*What is asked*.
All of the material below is to be repeated exactly.

------------------------------------------------------------------------

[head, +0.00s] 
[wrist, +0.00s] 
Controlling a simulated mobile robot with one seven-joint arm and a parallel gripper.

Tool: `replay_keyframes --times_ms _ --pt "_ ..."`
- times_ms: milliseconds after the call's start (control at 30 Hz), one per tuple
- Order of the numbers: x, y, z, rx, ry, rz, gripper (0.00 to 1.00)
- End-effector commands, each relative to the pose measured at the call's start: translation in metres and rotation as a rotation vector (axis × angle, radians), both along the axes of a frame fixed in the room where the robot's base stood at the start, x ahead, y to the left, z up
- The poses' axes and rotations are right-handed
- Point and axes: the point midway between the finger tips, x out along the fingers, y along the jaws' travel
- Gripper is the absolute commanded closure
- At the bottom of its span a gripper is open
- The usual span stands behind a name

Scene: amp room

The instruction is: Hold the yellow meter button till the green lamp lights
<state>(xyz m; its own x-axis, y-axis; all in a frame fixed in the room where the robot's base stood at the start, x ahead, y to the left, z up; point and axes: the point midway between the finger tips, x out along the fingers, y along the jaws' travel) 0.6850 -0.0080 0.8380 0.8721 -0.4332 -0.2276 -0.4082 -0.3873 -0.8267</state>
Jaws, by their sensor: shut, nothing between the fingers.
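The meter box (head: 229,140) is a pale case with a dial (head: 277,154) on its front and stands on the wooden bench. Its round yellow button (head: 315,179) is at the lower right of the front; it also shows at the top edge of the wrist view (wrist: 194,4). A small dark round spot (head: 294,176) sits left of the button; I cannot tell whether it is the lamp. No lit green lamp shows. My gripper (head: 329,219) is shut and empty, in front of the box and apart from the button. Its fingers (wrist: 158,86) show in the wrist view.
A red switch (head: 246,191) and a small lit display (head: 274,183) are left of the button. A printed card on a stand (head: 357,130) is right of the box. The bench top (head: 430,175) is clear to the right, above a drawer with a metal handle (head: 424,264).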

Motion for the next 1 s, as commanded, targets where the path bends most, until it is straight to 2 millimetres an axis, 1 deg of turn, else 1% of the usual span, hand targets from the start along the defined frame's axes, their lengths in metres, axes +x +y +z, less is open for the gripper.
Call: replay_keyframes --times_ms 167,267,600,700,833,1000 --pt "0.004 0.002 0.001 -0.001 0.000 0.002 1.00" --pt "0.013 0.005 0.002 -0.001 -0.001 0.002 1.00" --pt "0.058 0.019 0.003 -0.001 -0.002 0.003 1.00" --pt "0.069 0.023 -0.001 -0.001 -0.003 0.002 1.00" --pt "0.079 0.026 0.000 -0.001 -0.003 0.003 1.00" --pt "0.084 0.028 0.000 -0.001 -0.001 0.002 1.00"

------------------------------------------------------------------------

*Result of this task*.
[head, +0.00s] 
[wrist, +0.00s] 
Controlling a simulated mobile robot with one seven-joint arm and a parallel gripper.

Tool: `replay_keyframes --times_ms _ --pt "_ ..."`
- times_ms: milliseconds after the call's start (control at 30 Hz), one per tuple
- Order of the numbers: x, y, z, rx, ry, rz, gripper (0.00 to 1.00)
- End-effector commands, each relative to the pose measured at the call's start: translation in metres and rotation as a rotation vector (axis × angle, radians), both along the axes of a frame fixed in the room where the robot's base stood at the start, x ahead, y to the left, z up
- The poses' axes and rotations are right-handed
- Point and axes: the point midway between the finger tips, x out along the fingers, y along the jaws' travel
- Gripper is the absolute commanded closure
- At the bottom of its span a gripper is open
- The usual span stands behind a name

Scene: amp room

The instruction is: Hold the yellow meter button till the green lamp lights
<state>(xyz m; its own x-axis, y-axis; all in a frame fixed in the room where the robot's base stood at the start, x ahead, y to the left, z up; point and axes: the point midway between the finger tips, x out along the fingers, y along the jaws' travel) 0.6850 -0.0080 0.8380 0.8721 -0.4332 -0.2276 -0.4082 -0.3873 -0.8267</state>
Jaws, by their sensor: shut, nothing between the fingers.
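The meter box (head: 229,140) is a pale case with a dial (head: 277,154) on its front and stands on the wooden bench. Its round yellow button (head: 315,179) is at the lower right of the front; it also shows at the top edge of the wrist view (wrist: 194,4). A small dark round spot (head: 294,176) sits left of the button; I cannot tell whether it is the lamp. No lit green lamp shows. My gripper (head: 329,219) is shut and empty, in front of the box and apart from the button. Its fingers (wrist: 158,86) show in the wrist view.
A red switch (head: 246,191) and a small lit display (head: 274,183) are left of the button. A printed card on a stand (head: 357,130) is right of the box. The bench top (head: 430,175) is clear to the right, above a drawer with a metal handle (head: 424,264).

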Motion for the next 1 s, as commanded, targets where the path bends most, until it is straight to 2 millimetres an axis, 1 deg of turn, else 1% of the usual span, hand targets from the start along the defined frame's axes, their lengths in metres, axes +x +y +z, less is open for the gripper.
Call: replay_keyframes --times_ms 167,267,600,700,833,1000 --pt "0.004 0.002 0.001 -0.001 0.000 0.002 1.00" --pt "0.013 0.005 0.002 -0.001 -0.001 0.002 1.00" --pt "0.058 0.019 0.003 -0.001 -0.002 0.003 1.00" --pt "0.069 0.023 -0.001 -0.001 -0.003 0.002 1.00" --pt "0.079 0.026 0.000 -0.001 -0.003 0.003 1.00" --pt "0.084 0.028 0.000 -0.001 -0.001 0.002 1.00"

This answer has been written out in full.